■ Short exercise ■
In this exercise, return the whole listing exactly, excluding any images.

%%

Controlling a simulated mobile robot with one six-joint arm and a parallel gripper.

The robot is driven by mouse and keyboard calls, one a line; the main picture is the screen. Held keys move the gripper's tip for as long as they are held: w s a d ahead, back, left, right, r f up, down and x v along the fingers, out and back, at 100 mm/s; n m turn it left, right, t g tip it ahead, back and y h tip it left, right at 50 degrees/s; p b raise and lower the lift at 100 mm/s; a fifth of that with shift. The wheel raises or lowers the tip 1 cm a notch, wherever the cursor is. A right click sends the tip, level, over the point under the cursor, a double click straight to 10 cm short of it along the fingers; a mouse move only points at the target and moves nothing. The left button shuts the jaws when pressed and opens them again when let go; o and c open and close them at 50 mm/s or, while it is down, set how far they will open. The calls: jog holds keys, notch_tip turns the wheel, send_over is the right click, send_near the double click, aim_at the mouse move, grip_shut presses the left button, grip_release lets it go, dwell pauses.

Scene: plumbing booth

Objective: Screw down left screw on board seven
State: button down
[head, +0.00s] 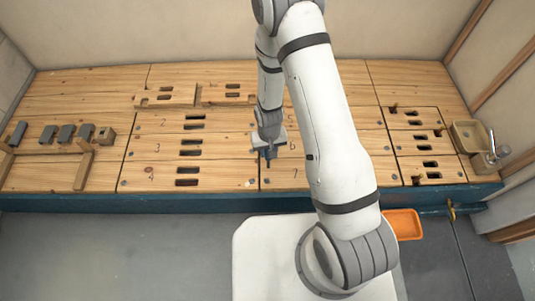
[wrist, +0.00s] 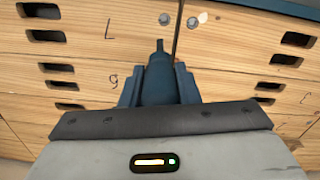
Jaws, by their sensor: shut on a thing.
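Board seven (head: 310,175) is the front plank under the arm, marked 7. In the wrist view it appears upside down, with its mark (wrist: 109,28). Its left screw (wrist: 164,18) is a round grey head near the seam with the neighbouring board. My gripper (head: 268,152) is over the seam side of boards six and seven. In the wrist view my gripper (wrist: 160,90) is shut on a dark blue driver-like tool (wrist: 160,70). The tool's narrow tip lies just short of the screw in the picture. I cannot tell its height above the wood.
Another screw head (wrist: 192,22) sits across the seam, on board four (head: 215,182). Slotted boards lie left and right. Grey blocks (head: 66,133) stand at far left. An orange bin (head: 404,224) and a tan tray (head: 468,137) are on the right.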

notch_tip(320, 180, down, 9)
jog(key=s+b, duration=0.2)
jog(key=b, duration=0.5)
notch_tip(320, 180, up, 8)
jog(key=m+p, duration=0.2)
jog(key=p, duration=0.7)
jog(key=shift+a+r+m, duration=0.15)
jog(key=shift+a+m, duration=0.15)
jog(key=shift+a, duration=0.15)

%%

■ The solution ■
Controlling a simulated mobile robot with one six-joint arm and a parallel gripper.

The robot is driven by mouse and keyboard calls, one a line; the main picture is the screen. Held keys move the gripper's tip for as long as they are held: w s a d ahead, back, left, right, r f up, down and x v along the fingers, out and back, at 100 mm/s; n m turn it left, right, t g tip it ahead, back and y h tip it left, right at 50 degrees/s; p b raise and lower the lift at 100 mm/s; a fifth of that with shift. The wheel raises or lowers the tip 1 cm a notch, wherever the cursor is. A right click sends the tip, level, over the point under the cursor, a double click straight to 10 cm short of it along the fingers; a mouse move only points at the target and moves nothing. The left button shuts the jaws when pressed and opens them again when let go; o and c open and close them at 50 mm/s or, while it is down, set how far they will open. The calls: jog holds keys, notch_tip turns the wheel, send_over is the right click, send_near the double click, aim_at the mouse move, grip_shut presses the left button, grip_release lets it go, dwell pauses.

Scene: plumbing booth

Objective: Screw down left screw on board seven
State: button down
[head, +0.00s] 
[wrist, +0.00s] 
Jaws, by their sensor: shut on a thing.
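Board seven (head: 310,175) is the front plank under the arm, marked 7. In the wrist view it appears upside down, with its mark (wrist: 109,28). Its left screw (wrist: 164,18) is a round grey head near the seam with the neighbouring board. My gripper (head: 268,152) is over the seam side of boards six and seven. In the wrist view my gripper (wrist: 160,90) is shut on a dark blue driver-like tool (wrist: 160,70). The tool's narrow tip lies just short of the screw in the picture. I cannot tell its height above the wood.
Another screw head (wrist: 192,22) sits across the seam, on board four (head: 215,182). Slotted boards lie left and right. Grey blocks (head: 66,133) stand at far left. An orange bin (head: 404,224) and a tan tray (head: 468,137) are on the right.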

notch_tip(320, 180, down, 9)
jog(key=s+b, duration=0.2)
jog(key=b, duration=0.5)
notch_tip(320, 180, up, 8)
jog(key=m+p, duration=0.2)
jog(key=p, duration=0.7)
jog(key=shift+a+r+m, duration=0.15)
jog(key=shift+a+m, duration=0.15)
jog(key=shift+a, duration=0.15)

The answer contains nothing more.